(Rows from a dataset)
START

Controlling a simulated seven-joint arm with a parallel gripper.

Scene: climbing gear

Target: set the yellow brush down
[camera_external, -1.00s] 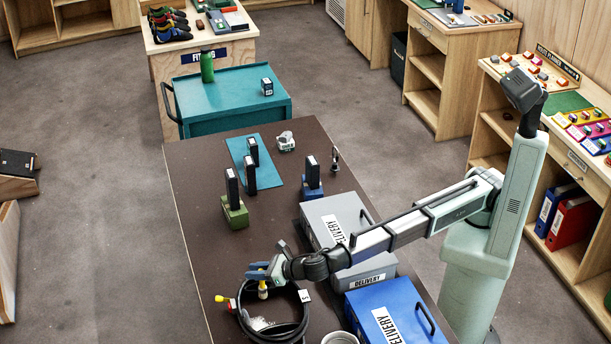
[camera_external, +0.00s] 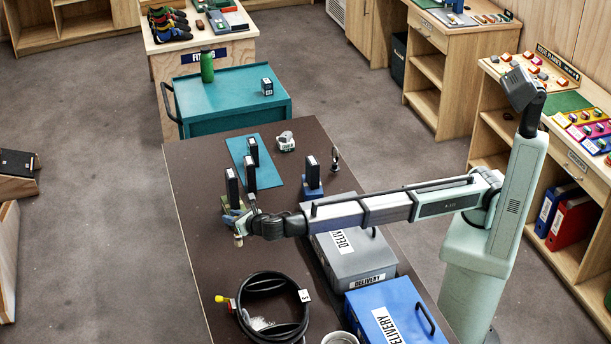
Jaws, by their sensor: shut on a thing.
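My gripper (camera_external: 238,230) is above the dark table (camera_external: 200,255), towards its left edge, just in front of the green block. It is shut on the yellow brush (camera_external: 239,241). Only a small pale end of the brush shows below the fingers; the fingers hide the rest. I cannot tell whether that end touches the table.
A black upright piece (camera_external: 232,188) stands in the green block, partly behind my gripper. Similar pieces stand on a teal mat (camera_external: 262,143) and in a blue block (camera_external: 313,191). A black coil (camera_external: 272,334), grey box (camera_external: 357,263) and blue box (camera_external: 390,300) lie nearer. Table between coil and gripper is clear.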

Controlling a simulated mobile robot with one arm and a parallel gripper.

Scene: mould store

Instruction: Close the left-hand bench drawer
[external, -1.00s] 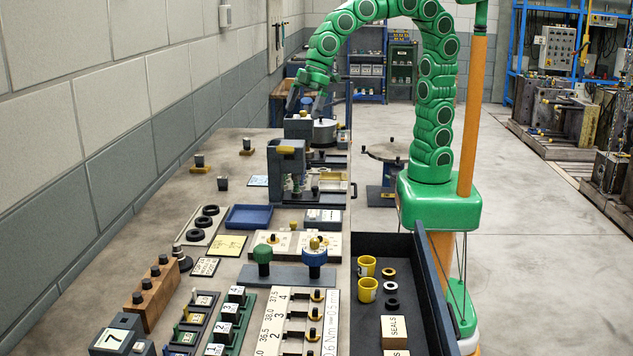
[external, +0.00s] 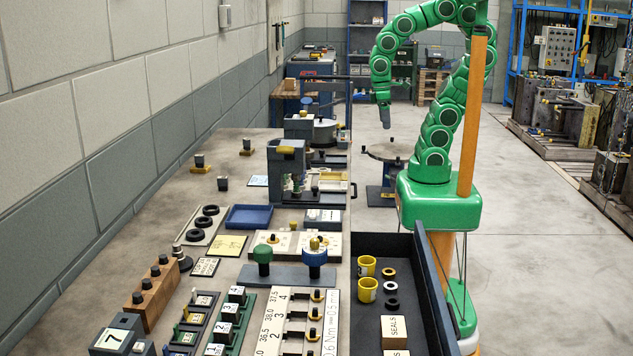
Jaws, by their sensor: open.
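The bench drawer (external: 428,290) is pulled out from the bench's right side at the near end, its dark tray showing. It holds two yellow cups (external: 367,266), several small rings (external: 392,286) and boxes, one marked SEALS (external: 394,331). The drawer's near end is cut off by the picture's edge. My gripper (external: 384,120) is open and points down, right of the bench's far end and well beyond the drawer. It touches nothing visible. Its jaws show narrow, and the gap between them is hard to see.
The bench top (external: 240,160) carries a blue tray (external: 249,217), a press-like device (external: 286,165) and several labelled blocks. A small round-topped stand (external: 388,192) is on the floor beside the bench. A dark handle (external: 354,190) juts from the bench side beyond the drawer.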

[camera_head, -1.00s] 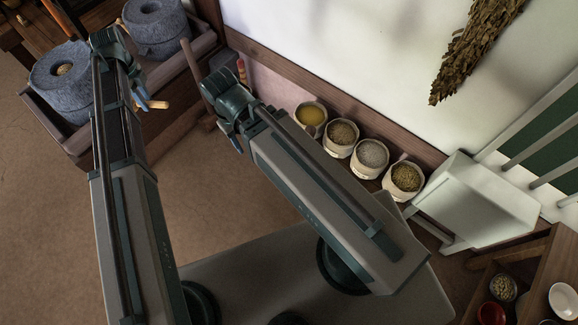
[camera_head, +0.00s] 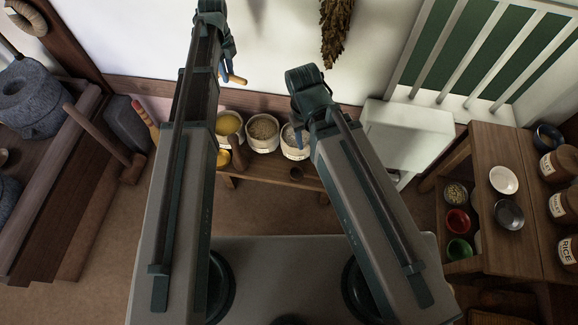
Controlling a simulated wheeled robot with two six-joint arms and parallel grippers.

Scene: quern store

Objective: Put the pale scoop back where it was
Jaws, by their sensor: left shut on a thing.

END

Can you retype every record above exactly, leaving out the pictures?

Controlling a simulated seven-joint arm with a parallel gripper.

Scene: climbing gear

Target: set the yellow brush down
[camera_external, -1.00s] 
[camera_external, +0.00s] 
Jaws, by their sensor: shut on a thing.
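My gripper (camera_external: 238,230) is above the dark table (camera_external: 200,255), towards its left edge, just in front of the green block. It is shut on the yellow brush (camera_external: 239,241). Only a small pale end of the brush shows below the fingers; the fingers hide the rest. I cannot tell whether that end touches the table.
A black upright piece (camera_external: 232,188) stands in the green block, partly behind my gripper. Similar pieces stand on a teal mat (camera_external: 262,143) and in a blue block (camera_external: 313,191). A black coil (camera_external: 272,334), grey box (camera_external: 357,263) and blue box (camera_external: 390,300) lie nearer. Table between coil and gripper is clear.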

Controlling a simulated mobile robot with one arm and a parallel gripper.

Scene: mould store

Instruction: Close the left-hand bench drawer
[external, -1.00s] 
[external, +0.00s] 
Jaws, by their sensor: open.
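The bench drawer (external: 428,290) is pulled out from the bench's right side at the near end, its dark tray showing. It holds two yellow cups (external: 367,266), several small rings (external: 392,286) and boxes, one marked SEALS (external: 394,331). The drawer's near end is cut off by the picture's edge. My gripper (external: 384,120) is open and points down, right of the bench's far end and well beyond the drawer. It touches nothing visible. Its jaws show narrow, and the gap between them is hard to see.
The bench top (external: 240,160) carries a blue tray (external: 249,217), a press-like device (external: 286,165) and several labelled blocks. A small round-topped stand (external: 388,192) is on the floor beside the bench. A dark handle (external: 354,190) juts from the bench side beyond the drawer.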

[camera_head, -1.00s] 
[camera_head, +0.00s] 
Controlling a simulated wheeled robot with two six-joint arms and parallel grippers.

Scene: quern store

Objective: Put the pale scoop back where it was
Jaws, by their sensor: left shut on a thing.

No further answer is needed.